**Task goal**
Of all the lines in the material, how many include the word "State"? Give only the number.

**Data provided**
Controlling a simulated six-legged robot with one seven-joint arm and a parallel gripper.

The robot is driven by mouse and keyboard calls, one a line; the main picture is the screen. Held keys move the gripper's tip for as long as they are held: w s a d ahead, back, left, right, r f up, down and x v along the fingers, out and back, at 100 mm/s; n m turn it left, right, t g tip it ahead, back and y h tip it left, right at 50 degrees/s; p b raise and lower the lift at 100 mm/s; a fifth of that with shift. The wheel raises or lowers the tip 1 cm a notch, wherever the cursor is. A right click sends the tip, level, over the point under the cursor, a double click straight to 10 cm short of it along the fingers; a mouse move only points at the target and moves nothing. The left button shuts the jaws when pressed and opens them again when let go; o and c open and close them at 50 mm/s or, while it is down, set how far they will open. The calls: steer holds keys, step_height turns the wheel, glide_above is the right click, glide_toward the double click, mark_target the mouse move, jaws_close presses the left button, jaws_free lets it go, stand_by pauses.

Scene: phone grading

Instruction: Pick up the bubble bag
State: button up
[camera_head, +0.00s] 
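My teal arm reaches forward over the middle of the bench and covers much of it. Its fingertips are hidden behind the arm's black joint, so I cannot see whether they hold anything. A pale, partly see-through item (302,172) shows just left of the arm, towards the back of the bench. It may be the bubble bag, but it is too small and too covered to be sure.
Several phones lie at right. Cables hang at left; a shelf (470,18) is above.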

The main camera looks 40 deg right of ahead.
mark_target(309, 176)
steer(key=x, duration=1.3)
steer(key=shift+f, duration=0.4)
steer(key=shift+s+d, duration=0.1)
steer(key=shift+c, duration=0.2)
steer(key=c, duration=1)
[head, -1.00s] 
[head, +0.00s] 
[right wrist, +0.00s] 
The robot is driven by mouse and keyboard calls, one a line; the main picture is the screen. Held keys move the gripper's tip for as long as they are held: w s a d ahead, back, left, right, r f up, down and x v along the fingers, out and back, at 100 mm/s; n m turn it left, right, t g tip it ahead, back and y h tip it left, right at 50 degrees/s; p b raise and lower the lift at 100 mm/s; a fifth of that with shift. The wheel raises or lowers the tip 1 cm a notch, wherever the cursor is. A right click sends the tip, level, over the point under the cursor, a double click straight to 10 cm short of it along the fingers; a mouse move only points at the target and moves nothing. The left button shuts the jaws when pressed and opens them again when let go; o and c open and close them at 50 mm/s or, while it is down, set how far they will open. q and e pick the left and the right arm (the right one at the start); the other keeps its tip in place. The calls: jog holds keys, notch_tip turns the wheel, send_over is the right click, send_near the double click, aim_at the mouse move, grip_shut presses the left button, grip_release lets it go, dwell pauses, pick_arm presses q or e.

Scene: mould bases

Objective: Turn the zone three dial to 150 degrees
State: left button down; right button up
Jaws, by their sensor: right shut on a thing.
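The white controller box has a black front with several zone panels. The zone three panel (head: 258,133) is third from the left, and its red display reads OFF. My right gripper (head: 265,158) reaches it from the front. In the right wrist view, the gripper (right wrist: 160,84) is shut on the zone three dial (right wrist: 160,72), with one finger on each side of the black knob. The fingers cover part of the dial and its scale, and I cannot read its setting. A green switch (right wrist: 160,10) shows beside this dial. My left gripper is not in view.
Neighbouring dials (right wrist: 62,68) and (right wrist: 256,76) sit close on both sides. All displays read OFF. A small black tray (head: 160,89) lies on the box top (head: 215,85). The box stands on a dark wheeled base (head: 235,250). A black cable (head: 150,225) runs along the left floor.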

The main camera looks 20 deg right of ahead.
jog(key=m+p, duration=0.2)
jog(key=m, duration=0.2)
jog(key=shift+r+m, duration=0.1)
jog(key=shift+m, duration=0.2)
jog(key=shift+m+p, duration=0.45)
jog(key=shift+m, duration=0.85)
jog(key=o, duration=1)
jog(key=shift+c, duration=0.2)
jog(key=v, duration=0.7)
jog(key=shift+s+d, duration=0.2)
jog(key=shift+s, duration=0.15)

**Exercise output**
2